◆ **Description of the task**:
Provide nothing beyond the count of lines that include the string "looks".

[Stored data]
============================================================

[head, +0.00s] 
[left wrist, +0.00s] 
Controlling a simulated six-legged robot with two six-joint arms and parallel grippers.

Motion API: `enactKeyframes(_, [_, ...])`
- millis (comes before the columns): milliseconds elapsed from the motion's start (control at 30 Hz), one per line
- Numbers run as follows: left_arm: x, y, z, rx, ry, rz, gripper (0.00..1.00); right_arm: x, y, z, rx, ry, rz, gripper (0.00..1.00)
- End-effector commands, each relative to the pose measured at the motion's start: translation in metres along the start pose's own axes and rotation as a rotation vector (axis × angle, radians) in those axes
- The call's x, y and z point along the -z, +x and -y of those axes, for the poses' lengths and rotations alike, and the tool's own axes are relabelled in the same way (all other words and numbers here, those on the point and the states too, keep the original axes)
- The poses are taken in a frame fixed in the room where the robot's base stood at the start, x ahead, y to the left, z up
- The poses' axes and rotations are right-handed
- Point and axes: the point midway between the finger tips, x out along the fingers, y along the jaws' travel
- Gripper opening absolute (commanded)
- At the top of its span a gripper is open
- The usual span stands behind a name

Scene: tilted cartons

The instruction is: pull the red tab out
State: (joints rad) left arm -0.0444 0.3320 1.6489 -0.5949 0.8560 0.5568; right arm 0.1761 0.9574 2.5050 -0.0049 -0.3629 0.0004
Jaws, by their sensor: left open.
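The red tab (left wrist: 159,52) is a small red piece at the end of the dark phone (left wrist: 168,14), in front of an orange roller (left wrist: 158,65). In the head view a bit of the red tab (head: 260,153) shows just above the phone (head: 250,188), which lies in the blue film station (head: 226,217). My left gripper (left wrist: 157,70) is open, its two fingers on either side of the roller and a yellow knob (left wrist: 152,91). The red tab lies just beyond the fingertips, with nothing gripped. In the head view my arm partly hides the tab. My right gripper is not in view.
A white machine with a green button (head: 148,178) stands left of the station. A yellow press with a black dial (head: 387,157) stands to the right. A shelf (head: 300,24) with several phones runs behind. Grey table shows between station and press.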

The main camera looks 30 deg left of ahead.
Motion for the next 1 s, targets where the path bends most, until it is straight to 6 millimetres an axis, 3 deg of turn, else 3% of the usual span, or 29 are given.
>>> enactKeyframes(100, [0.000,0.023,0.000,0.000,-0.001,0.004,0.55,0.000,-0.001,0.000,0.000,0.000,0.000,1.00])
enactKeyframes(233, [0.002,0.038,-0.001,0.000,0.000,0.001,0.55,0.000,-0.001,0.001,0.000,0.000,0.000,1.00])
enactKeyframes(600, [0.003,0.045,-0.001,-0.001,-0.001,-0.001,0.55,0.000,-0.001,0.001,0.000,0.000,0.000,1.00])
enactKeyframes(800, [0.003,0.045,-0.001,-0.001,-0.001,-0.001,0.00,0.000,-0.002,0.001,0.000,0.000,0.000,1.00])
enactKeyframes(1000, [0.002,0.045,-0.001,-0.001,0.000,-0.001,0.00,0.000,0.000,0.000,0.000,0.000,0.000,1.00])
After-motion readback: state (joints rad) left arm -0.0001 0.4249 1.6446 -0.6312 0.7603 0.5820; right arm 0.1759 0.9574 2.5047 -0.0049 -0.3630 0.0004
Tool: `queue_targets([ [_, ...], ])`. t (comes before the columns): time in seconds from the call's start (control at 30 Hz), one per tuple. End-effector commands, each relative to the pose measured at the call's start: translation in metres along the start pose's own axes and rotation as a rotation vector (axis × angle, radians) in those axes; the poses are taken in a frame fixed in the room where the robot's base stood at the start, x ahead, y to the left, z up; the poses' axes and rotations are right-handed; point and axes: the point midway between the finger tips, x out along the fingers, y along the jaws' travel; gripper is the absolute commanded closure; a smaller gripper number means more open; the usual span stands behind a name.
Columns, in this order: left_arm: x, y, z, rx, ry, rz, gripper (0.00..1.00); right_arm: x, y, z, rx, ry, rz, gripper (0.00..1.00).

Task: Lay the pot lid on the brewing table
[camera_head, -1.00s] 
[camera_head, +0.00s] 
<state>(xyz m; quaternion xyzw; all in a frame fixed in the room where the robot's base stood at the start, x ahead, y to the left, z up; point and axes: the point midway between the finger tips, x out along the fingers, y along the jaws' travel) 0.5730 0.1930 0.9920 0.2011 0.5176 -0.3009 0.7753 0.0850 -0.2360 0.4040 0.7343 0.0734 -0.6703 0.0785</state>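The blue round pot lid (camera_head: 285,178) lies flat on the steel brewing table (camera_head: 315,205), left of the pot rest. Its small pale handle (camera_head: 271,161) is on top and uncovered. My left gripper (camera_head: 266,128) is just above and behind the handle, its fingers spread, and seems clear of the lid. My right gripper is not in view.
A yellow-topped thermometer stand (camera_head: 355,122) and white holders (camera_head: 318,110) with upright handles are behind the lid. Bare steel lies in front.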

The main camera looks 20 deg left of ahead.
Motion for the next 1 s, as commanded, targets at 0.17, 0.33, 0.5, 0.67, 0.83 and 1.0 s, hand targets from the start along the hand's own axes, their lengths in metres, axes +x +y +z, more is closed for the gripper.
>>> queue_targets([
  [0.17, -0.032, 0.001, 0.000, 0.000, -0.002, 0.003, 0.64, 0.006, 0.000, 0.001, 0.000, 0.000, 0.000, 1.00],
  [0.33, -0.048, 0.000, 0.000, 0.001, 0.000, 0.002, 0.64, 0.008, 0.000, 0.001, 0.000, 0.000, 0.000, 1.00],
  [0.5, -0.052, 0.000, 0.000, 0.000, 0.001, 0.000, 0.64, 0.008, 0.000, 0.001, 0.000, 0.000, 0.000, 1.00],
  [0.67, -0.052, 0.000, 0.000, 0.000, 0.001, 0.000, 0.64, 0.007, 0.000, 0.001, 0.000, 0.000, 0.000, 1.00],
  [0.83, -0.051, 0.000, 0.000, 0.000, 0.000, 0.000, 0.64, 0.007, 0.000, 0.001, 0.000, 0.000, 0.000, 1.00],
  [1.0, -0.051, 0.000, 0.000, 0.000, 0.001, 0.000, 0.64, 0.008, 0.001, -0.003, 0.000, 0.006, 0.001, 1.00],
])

============================================================

◆ **Task result**:
2